[Records]
* * * * * * *

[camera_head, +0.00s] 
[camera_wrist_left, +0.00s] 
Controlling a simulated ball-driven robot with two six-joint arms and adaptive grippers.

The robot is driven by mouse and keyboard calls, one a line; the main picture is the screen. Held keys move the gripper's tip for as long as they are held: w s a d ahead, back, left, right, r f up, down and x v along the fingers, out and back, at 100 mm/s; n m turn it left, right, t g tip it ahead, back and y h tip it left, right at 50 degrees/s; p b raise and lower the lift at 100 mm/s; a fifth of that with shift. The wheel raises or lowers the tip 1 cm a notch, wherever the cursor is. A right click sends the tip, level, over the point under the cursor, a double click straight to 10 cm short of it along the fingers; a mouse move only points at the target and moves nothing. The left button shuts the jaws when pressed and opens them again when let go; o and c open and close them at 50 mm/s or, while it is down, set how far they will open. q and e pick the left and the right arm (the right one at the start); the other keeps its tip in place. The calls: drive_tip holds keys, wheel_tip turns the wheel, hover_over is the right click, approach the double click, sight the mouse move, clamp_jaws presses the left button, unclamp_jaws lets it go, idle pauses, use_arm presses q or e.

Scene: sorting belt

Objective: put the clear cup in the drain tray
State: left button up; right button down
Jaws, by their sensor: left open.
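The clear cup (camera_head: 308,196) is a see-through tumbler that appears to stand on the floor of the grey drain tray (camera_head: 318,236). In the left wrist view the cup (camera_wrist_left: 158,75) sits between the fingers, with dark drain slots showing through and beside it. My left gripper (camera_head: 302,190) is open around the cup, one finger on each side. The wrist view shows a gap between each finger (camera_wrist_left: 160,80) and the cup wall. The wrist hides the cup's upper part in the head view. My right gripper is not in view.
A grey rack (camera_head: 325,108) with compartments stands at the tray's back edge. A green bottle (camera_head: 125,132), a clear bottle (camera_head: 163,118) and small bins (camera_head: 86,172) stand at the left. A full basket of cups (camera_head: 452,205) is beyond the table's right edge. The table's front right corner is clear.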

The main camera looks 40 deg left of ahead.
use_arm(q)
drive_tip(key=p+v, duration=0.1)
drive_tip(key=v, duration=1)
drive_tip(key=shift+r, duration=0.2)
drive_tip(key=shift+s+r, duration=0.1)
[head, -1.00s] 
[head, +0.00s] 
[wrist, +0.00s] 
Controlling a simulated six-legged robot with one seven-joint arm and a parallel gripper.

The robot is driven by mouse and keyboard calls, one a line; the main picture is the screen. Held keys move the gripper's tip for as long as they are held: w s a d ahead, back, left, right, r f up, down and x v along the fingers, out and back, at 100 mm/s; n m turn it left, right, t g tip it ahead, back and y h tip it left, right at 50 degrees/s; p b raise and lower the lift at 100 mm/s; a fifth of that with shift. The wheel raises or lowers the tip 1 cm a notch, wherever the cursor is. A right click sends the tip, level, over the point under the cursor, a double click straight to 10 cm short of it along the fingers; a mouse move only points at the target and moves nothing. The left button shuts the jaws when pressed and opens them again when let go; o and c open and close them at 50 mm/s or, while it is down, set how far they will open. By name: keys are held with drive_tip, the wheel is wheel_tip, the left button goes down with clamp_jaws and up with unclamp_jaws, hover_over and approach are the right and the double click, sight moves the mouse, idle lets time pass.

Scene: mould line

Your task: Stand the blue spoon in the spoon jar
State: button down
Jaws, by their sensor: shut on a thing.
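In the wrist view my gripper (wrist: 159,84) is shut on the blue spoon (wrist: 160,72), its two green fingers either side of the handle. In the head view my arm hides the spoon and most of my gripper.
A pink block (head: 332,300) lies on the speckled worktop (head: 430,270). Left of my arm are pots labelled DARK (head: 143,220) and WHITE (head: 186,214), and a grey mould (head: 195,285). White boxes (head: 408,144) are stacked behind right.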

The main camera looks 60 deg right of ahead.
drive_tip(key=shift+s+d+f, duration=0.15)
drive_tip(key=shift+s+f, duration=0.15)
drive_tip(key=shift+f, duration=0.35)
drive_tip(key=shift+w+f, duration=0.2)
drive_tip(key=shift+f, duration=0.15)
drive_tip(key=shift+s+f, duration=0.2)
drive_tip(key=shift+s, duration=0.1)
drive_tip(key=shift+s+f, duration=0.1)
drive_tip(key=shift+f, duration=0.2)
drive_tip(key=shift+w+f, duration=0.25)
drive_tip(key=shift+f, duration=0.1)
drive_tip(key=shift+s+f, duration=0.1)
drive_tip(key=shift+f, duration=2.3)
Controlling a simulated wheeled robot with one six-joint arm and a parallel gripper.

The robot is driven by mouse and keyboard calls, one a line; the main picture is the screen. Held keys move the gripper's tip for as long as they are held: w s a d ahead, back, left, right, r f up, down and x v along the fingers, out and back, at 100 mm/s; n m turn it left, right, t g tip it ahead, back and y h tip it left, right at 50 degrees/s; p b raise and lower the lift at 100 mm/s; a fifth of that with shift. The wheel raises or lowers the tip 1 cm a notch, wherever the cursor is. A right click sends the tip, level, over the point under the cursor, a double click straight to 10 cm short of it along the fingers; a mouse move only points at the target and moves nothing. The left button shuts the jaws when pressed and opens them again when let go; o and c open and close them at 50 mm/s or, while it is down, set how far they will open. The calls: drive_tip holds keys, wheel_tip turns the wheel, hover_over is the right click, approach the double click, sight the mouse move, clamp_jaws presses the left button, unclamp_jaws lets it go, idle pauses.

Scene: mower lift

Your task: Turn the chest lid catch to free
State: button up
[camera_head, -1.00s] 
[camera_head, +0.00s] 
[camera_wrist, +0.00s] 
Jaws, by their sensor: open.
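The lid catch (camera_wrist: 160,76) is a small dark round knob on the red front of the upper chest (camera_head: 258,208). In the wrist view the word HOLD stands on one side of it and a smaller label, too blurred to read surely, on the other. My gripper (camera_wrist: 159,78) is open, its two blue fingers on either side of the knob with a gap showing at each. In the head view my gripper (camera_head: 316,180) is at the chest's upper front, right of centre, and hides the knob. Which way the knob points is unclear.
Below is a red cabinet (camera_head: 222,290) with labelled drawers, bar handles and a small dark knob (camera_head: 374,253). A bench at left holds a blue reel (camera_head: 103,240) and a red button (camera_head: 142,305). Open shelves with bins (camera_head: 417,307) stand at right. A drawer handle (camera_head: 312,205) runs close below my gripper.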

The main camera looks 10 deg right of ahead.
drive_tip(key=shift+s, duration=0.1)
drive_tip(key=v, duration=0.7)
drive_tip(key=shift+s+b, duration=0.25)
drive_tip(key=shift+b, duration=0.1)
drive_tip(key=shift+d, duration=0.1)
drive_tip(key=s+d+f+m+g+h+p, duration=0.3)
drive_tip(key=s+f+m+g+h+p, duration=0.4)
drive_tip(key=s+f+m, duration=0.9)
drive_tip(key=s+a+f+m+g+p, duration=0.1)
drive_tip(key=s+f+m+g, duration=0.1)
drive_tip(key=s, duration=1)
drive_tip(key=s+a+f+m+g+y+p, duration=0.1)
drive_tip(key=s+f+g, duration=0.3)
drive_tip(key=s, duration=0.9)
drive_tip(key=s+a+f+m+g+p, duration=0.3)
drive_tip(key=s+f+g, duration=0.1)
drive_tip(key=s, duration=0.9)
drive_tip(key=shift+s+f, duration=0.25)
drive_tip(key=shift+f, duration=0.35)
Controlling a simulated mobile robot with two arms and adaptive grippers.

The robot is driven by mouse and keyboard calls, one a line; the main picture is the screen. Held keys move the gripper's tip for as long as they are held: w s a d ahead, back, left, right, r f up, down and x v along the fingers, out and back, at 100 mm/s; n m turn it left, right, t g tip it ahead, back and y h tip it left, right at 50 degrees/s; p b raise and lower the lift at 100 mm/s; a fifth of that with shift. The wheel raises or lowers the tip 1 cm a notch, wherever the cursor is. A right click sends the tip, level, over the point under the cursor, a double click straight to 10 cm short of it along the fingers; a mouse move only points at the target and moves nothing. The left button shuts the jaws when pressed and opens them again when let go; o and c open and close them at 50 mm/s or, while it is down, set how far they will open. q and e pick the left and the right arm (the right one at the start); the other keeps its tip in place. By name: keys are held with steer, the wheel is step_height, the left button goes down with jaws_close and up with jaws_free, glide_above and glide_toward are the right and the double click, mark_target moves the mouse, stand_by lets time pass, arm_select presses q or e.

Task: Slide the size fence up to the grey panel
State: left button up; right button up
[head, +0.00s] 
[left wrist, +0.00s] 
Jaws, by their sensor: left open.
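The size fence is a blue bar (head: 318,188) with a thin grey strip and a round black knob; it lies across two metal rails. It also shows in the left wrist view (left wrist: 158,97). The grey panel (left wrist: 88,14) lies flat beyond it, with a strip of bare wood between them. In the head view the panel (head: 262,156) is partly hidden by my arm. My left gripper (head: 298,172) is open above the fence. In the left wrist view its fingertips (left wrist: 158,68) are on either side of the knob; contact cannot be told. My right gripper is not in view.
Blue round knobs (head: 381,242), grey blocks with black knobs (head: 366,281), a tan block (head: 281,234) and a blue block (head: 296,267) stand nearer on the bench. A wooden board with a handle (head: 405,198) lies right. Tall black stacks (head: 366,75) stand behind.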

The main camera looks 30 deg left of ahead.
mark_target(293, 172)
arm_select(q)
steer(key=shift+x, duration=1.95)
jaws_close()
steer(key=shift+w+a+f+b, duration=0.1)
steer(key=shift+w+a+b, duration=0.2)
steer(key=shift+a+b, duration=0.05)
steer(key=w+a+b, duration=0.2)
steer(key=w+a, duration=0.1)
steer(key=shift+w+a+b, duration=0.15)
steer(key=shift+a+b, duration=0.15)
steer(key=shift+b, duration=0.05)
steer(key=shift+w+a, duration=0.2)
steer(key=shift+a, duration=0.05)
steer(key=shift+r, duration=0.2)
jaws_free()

* * * * * * *

§ Task details: Set down exactly the lines that begin the records and continue through the line bearing "State: left button up; right button down"; include both ends.

§ Output for this exercise:
[camera_head, +0.00s] 
[camera_wrist_left, +0.00s] 
Controlling a simulated ball-driven robot with two six-joint arms and adaptive grippers.

The robot is driven by mouse and keyboard calls, one a line; the main picture is the screen. Held keys move the gripper's tip for as long as they are held: w s a d ahead, back, left, right, r f up, down and x v along the fingers, out and back, at 100 mm/s; n m turn it left, right, t g tip it ahead, back and y h tip it left, right at 50 degrees/s; p b raise and lower the lift at 100 mm/s; a fifth of that with shift. The wheel raises or lowers the tip 1 cm a notch, wherever the cursor is. A right click sends the tip, level, over the point under the cursor, a double click straight to 10 cm short of it along the fingers; a mouse move only points at the target and moves nothing. The left button shuts the jaws when pressed and opens them again when let go; o and c open and close them at 50 mm/s or, while it is down, set how far they will open. q and e pick the left and the right arm (the right one at the start); the other keeps its tip in place. The calls: drive_tip holds keys, wheel_tip turns the wheel, hover_over is the right click, approach the double click, sight the mouse move, clamp_jaws presses the left button, unclamp_jaws lets it go, idle pauses, use_arm presses q or e.

Scene: sorting belt

Objective: put the clear cup in the drain tray
State: left button up; right button down

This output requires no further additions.